To help mitigate the cost of power, data centers have been built to provide some of their own power. Solar panels, building near a river that can drive turbines, wind turbines, and building in places with cool or cold climates are among some of the techniques used. Data centers do use batteries for back-up power, and diesel-powered generators as well.
Energy efficiency is another way to mitigate power costs. The use of lower-powered CPUs and other computer parts is one means to this end. The CPU manufacturers have had a heavy focus on producing lower-powered CPUs for both data center and laptop use.
The hosting companies would supply a 60 watt power supply for each co-location cage. If you needed more than 60 watts, you could pay extra to have additional 60 watt lines for your cage. You'd pay for the construction and then the monthly power usage.
Hosting at one of these facilities was problematic for most customers.
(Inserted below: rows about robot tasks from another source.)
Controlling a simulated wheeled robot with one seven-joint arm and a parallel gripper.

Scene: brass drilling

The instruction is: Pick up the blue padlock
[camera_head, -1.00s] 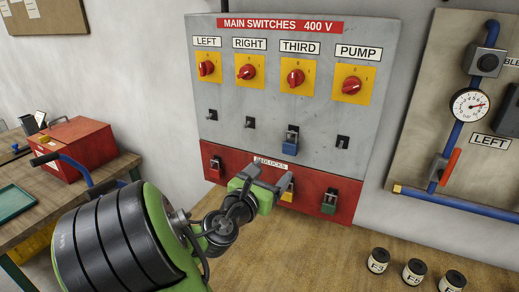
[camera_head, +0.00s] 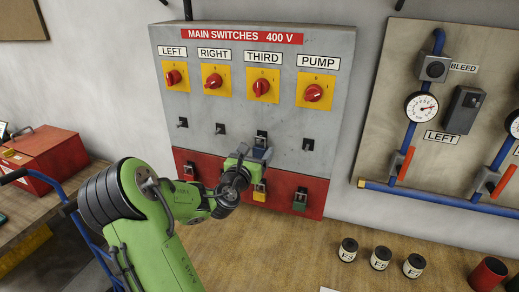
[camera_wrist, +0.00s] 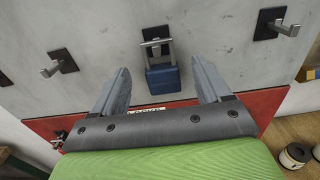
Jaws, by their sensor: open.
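The blue padlock (camera_wrist: 163,78) hangs by its shackle from a hasp on the grey switch panel. In the wrist view it sits between and just beyond the tips of my open gripper (camera_wrist: 165,85), not touching either finger. In the head view the padlock (camera_head: 260,150) hangs under the THIRD switch, partly hidden by my gripper (camera_head: 249,160). The gripper is empty and points at the panel.
Empty hooks sit on both sides, such as the one under PUMP (camera_head: 308,145). Labelled cans (camera_head: 380,258) stand on the wooden bench (camera_head: 300,262).

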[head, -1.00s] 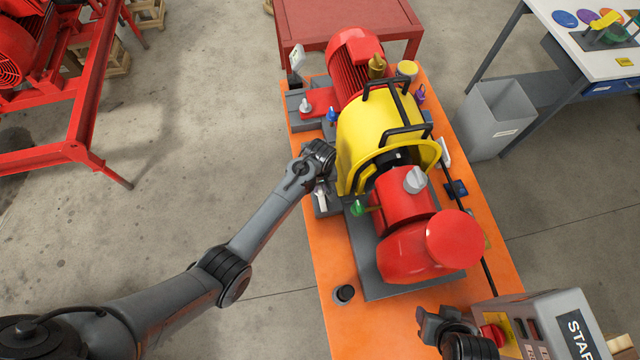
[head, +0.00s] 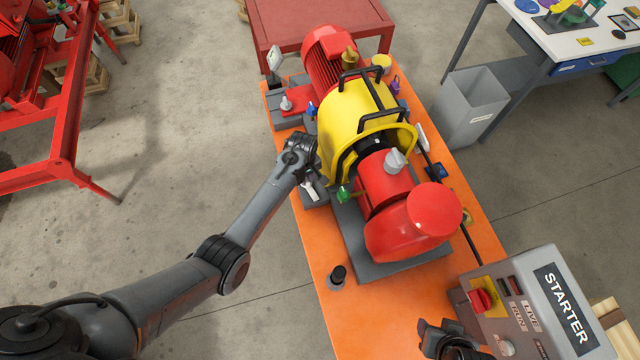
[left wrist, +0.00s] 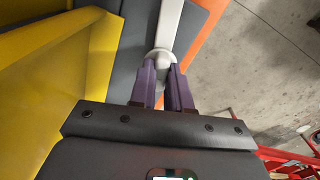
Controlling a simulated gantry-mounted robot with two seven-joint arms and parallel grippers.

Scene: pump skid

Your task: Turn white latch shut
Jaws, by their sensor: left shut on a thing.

It required purchasing physical machines and other hardware, designing the infrastructure required for the services to be provided, physical access to the cage and hardware from time to time, and potential failures, which meant downtime.
The growth and popularity of services require scalability or more and bigger machines. You could repurpose old machines, but they take up space and power. Customer costs soared when the current cage filled up and more presence was required.
The next step, and the solution to these hassles, is virtualization and running your servers and services within the cloud.
Virtualization and cloud computing
Most customers don't need dedicated servers. What they really need is the security of a filesystem that only their software can read and write to, that the CPU is guaranteed to be dedicated to their purpose, and that the throughput and computing power is identifiable and delivered as expected.
The appeal of virtual servers offered by companies such as AWS drove many administrators to move away from dedicated and self-hosting. AWS grows its offerings to add more value to virtual hosting, so their customers get the benefit of Amazon's developers efforts.
It's relatively cheap to duplicate the customer-designed infrastructure to create a testing environment that is separate from the live/deployed applications. It's easy to scale services that grow with popularity, or when the services are slashdotted. This is a term that describes what happens when a very popular site adds a link to another site, driving a lot more traffic to that site—perhaps more traffic than the site was designed to handle.
The design and deployment of a virtualized infrastructure can be done from the comfort of your office. There is no need to physically visit a data center. If you need to scale horizontally, you only need to spin up additional virtual machine instances. If you need to scale vertically, you only need to spin up a more powerful virtual machine and substitute it for the one that is too slow or too small.
If hardware fails at a cloud-hosting facility, the hosting company's employees install new hardware. This is done in complete transparency with you, the customer. A feature known as Teleport allows the hosting company to move a running virtual machine to a different physical machine, without the interruption of service.
Along with virtual servers, hosting companies can also offer virtual disks, elastic IPs, load balancers, DNS, backup solutions, and so on. Virtual disks are handy because you can back them up by simply copying the file that is the image. You can also boot new instances from an existing virtual disk, saving the time required to install a whole operating system on a virtual machine.
The ability to use elastic IPs and virtual load balancers allows a scalability that is as easy as the click of a mouse. Â
You can assign an elastic IP to any virtual instance or load balancer. If the instance is stopped, you can reassign that IP to another instance. If this were handled only with DNS, there could be days' worth of delays for the DNS to propagate through the many DNS servers at the ISPs. The load balancer allows you to create virtual server farms and balance incoming requests between the virtual servers in the farm. You can trivially spin up and add additional virtual servers to the load balancer as you need to scale. The hosting companies can even provide software triggers that will automatically spin up and add new servers when traffic increases, and then spin them down and remove them when traffic is reduced:
Figure 1.4 – Hardware virtualization
A popular stack technology at the time that AWS was made available to the public was LAMP, which is short for Linux, Apache, MySQL, and PHP. A typical setup would be to install these four software packages on a dedicated Linux server. AWS offered RDS, or a MySQL equivalent dedicated virtual server, which allowed the offloading and scaling of the LAMP application. AWS offered virtual load balancers, which are logical Ethernet switches that load balance traffic among two or more web servers. They offered domain name-hosting and elastic IPs, so a site's uptime could be almost infinite. AWS continues to develop new software and services to benefit its customers.
AWS and its competitors allow a cost-effective and dynamic way to grow an internet presence as it gains popularity. The price structure is common among most providers. The cost is based on the number of elastic load balancers, the number of virtual server instances, the amount of RAM, the number of virtual CPUs, the size of persistent storage, and the bandwidth. There are also optional additional services that can increase the price.
Virtual servers provide the benefits of a physical one, but it comes at the cost of the dedication of physical RAM on the host machine and the power required to run the machine. A host machine might have 64 GB of RAM; it can run some combination of virtual machines that, combined, use up that RAM—for example, four 16 GB virtual machines, two 32 GB virtual machines, two 16 gigabytes and one 32 GB virtual machine, and so on.
A risk of virtual machines is that when the host machine is rebooted or fails, all the virtual machines hosted on it will go off air.
The features that enable virtualization and the limitations of virtualization when applied at data centers make containerization a viable and preferred alternative.